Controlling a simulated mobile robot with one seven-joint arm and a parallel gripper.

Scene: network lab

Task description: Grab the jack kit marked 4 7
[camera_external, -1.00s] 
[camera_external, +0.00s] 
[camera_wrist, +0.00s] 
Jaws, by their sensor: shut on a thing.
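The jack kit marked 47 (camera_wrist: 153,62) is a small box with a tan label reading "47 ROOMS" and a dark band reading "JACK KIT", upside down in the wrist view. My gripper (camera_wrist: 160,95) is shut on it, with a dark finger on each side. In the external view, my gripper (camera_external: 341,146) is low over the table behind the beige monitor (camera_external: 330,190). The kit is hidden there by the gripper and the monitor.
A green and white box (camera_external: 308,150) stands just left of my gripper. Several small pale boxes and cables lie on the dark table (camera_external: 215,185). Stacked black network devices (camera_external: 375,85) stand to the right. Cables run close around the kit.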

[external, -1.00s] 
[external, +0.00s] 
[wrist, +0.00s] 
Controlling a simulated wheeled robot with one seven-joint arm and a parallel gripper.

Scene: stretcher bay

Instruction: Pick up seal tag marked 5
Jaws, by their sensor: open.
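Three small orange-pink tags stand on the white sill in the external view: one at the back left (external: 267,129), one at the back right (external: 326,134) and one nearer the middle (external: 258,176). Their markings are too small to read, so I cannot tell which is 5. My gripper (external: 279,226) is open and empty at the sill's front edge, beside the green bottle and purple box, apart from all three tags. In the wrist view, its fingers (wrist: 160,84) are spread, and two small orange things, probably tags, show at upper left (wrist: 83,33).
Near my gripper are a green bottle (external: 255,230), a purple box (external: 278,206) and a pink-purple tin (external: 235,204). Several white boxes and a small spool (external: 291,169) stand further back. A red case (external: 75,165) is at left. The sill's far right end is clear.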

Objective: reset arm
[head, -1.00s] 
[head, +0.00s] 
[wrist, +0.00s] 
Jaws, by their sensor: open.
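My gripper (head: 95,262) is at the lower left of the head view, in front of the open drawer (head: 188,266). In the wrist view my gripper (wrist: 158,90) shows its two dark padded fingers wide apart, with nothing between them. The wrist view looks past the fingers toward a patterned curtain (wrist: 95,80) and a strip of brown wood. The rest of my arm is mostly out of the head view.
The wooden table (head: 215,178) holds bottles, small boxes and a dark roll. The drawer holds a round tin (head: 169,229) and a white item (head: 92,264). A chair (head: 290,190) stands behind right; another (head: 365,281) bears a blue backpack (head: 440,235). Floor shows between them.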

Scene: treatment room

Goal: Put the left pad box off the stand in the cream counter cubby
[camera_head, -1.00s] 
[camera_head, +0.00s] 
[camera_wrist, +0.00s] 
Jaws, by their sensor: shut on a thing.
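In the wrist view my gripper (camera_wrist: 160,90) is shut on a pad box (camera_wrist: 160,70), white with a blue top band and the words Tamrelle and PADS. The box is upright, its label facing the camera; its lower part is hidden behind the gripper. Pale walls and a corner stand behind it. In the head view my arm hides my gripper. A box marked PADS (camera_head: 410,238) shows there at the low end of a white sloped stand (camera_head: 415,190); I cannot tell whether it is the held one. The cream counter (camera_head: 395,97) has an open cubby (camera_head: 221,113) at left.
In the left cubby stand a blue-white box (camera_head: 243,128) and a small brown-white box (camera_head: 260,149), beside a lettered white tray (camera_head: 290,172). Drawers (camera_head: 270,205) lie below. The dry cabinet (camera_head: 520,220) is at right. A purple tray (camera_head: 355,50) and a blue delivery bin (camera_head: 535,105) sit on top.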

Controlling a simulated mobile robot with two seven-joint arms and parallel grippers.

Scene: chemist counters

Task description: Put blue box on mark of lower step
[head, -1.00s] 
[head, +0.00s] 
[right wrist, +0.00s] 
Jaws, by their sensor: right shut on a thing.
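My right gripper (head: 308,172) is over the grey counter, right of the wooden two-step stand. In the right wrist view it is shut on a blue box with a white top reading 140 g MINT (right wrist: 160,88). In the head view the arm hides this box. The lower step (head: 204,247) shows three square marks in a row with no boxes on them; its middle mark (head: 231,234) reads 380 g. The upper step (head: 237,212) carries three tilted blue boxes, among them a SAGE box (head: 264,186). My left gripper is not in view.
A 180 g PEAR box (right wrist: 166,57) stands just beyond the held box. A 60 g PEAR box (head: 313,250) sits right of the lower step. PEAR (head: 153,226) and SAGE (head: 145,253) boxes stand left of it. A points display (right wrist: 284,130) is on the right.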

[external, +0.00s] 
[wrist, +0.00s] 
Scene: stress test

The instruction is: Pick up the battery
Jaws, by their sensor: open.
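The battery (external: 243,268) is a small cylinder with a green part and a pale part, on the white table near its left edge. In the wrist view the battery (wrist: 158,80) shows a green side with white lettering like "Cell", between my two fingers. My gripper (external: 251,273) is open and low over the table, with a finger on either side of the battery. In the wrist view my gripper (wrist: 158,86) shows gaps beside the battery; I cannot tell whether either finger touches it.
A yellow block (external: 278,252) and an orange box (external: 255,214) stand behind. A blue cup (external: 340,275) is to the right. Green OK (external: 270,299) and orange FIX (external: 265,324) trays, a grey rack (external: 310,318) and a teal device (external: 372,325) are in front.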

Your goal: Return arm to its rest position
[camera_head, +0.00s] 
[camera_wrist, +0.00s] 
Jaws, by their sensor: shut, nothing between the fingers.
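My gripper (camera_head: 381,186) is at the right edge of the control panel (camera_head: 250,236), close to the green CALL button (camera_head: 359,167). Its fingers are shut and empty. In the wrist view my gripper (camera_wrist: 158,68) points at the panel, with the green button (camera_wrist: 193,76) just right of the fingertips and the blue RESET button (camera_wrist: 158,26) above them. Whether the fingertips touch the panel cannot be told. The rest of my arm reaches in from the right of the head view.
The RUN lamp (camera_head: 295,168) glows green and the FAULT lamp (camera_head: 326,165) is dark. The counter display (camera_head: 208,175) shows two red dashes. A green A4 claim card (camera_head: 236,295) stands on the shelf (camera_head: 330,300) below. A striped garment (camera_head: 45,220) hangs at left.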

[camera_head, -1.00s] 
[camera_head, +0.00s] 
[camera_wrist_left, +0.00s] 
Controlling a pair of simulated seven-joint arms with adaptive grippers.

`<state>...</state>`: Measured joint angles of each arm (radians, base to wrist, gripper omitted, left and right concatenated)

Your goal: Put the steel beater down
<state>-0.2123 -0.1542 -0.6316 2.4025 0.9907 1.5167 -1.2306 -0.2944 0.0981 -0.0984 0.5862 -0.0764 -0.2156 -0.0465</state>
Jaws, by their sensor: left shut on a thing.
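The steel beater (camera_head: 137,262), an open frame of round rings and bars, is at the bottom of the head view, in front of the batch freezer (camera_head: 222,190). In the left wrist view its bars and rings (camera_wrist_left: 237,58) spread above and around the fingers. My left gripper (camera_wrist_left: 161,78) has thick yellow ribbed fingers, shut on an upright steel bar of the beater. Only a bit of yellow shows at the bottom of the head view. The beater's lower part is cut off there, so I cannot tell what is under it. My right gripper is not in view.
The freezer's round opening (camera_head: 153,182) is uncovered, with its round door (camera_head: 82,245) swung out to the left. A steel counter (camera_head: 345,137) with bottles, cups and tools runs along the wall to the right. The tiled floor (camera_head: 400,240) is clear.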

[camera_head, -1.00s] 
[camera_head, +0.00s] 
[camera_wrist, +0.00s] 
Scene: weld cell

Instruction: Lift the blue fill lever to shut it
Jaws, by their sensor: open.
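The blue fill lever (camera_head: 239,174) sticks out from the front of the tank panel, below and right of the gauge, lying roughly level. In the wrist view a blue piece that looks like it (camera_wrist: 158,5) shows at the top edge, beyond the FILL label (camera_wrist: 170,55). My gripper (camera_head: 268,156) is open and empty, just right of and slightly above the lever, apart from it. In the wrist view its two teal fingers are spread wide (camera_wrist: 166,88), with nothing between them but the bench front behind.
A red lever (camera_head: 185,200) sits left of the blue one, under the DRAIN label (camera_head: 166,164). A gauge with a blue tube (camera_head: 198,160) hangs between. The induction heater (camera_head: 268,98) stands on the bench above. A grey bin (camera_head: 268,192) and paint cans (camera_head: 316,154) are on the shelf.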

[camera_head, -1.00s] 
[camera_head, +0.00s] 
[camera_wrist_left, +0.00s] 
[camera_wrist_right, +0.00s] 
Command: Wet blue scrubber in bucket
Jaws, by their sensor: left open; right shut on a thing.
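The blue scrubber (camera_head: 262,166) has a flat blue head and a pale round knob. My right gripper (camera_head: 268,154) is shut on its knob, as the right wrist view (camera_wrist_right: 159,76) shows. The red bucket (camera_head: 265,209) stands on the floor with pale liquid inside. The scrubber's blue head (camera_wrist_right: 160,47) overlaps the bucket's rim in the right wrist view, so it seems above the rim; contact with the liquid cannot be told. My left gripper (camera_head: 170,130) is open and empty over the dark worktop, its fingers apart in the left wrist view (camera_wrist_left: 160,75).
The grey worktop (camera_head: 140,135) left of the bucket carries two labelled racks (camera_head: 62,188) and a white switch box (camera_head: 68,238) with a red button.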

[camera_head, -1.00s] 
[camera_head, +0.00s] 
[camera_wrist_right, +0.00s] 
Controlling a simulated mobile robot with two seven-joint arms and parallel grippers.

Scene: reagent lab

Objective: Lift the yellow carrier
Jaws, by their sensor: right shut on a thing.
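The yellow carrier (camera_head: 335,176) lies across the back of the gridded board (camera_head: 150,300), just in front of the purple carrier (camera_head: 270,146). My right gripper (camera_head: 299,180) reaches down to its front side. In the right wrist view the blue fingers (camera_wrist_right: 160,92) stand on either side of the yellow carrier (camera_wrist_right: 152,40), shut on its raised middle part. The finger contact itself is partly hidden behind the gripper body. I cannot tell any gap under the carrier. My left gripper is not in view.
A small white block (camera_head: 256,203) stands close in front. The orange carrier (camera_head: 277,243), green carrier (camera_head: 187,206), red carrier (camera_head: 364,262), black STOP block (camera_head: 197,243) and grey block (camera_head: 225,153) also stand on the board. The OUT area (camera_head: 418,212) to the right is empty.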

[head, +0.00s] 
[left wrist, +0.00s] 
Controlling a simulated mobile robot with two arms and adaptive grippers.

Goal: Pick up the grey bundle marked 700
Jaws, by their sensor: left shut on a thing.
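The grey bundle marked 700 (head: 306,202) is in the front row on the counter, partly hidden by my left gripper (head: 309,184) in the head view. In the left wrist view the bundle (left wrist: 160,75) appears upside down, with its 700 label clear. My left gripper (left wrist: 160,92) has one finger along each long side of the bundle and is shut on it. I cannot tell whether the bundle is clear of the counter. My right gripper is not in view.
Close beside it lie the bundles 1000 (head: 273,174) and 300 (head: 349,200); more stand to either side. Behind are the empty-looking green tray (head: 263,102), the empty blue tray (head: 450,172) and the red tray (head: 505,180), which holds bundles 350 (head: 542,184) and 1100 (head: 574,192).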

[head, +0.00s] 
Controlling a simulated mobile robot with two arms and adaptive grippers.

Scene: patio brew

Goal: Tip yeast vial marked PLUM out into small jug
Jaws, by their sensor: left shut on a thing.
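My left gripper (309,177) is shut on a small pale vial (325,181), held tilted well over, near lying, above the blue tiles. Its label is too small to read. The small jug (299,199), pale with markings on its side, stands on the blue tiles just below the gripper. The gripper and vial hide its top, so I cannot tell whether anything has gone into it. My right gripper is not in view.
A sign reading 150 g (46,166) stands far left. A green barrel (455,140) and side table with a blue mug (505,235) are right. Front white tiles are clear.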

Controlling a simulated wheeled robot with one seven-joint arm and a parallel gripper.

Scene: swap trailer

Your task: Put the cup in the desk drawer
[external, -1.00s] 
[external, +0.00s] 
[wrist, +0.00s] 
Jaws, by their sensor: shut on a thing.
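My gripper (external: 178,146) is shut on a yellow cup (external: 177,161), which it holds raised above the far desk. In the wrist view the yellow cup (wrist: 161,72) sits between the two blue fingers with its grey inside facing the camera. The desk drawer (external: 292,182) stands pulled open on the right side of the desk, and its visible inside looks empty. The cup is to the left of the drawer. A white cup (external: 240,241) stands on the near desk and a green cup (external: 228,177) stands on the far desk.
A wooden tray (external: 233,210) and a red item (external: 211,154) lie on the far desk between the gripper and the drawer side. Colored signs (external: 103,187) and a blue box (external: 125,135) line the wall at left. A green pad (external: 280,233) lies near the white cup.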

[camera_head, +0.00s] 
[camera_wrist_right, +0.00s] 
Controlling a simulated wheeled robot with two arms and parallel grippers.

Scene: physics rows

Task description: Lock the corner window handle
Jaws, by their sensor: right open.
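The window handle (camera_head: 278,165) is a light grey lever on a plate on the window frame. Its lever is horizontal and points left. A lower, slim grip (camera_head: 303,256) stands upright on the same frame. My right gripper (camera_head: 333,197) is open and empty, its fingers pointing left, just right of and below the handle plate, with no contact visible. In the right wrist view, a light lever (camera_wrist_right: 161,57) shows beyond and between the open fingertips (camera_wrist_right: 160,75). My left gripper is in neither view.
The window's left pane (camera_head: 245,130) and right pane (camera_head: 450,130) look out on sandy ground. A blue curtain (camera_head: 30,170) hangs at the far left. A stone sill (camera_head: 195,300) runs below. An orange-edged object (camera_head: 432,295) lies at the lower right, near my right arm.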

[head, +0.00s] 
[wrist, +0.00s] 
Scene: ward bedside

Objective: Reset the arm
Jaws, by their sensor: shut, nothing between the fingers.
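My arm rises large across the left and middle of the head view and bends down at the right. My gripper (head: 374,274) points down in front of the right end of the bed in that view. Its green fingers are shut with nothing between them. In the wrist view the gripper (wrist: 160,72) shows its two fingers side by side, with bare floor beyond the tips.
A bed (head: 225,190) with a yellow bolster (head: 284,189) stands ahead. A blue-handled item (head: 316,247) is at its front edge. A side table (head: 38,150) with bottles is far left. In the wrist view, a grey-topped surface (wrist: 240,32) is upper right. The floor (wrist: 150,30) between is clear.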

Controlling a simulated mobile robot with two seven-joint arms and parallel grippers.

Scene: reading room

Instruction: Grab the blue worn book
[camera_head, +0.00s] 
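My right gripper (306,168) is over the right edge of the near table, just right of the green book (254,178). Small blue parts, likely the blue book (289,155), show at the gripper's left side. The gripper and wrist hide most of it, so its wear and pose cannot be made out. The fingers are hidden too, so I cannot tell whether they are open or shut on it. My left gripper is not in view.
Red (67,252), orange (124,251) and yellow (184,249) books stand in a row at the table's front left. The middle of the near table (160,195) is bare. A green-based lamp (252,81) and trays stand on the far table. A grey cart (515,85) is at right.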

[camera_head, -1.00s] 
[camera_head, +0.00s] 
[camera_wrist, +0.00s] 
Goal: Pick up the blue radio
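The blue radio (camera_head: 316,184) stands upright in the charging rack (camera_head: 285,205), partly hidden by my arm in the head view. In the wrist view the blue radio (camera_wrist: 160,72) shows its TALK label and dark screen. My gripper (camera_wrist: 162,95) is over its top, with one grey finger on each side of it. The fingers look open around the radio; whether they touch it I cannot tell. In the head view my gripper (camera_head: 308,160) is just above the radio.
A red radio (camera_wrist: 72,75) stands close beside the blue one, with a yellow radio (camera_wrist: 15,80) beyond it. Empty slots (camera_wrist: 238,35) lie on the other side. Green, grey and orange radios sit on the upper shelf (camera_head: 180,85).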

--*--

Request: Your task is to repeat exactly the lines from the one that contains "Scene: chemist counters" through the one that contains "[right wrist, +0.00s]", with both end lines included.

In response:
Scene: chemist counters

Task description: Put blue box on mark of lower step
[head, -1.00s] 
[head, +0.00s] 
[right wrist, +0.00s] 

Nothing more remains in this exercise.